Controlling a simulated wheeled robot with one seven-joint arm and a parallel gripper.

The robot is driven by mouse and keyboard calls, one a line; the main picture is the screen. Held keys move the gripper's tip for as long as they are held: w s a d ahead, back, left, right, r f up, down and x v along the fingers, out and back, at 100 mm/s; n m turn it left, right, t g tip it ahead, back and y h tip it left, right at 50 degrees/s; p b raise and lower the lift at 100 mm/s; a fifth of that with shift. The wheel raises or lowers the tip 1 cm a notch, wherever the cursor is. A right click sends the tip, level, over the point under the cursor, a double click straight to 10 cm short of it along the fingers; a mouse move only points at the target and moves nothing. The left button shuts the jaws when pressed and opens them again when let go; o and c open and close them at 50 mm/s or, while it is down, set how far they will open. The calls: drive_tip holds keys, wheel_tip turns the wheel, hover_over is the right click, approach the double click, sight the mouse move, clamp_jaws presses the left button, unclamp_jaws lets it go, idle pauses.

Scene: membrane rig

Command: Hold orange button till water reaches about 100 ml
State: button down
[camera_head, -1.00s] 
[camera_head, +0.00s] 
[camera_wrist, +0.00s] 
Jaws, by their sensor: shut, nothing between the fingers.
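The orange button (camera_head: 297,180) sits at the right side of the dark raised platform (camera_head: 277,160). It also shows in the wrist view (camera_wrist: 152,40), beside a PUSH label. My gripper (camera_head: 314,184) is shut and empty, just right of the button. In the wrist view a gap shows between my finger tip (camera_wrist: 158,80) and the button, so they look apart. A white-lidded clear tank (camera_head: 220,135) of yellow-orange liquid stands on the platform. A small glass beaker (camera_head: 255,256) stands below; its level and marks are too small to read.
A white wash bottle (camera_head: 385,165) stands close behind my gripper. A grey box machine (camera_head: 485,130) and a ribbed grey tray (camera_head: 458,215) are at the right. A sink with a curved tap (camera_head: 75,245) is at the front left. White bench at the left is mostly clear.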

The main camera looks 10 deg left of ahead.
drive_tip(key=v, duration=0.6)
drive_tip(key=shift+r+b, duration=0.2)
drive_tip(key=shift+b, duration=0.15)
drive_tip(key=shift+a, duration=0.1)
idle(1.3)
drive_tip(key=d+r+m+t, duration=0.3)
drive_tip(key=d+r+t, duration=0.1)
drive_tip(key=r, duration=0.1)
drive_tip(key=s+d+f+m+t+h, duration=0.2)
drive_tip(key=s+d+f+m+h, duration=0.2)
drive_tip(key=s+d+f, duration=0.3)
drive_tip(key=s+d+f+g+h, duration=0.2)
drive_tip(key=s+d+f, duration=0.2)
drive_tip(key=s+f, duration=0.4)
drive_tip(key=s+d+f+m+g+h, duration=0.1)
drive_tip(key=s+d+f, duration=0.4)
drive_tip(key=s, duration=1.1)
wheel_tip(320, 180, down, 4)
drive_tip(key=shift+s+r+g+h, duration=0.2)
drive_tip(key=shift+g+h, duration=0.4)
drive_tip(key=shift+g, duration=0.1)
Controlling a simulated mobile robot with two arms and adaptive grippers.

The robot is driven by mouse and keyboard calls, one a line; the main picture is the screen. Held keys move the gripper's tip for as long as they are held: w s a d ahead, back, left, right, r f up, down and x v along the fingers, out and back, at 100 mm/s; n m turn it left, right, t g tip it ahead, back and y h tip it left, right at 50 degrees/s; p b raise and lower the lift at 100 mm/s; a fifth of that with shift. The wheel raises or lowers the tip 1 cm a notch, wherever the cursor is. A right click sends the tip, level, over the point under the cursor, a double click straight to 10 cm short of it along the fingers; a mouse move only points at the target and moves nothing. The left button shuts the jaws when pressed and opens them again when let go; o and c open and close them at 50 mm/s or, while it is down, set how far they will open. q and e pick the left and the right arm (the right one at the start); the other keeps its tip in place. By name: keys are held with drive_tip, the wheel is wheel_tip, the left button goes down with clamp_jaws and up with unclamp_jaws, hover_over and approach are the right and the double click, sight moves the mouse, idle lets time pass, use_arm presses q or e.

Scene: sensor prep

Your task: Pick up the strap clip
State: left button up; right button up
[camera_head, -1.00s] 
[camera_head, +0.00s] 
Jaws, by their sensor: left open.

+++++

▶ **Job**:
In the listing above, find the line containing "State: left button up; right button up", then reproduce it and each line after it through the end, exactly and with nothing added.

▶ **Task solution**:
State: left button up; right button up
[camera_head, -1.00s] 
[camera_head, +0.00s] 
Jaws, by their sensor: left open.

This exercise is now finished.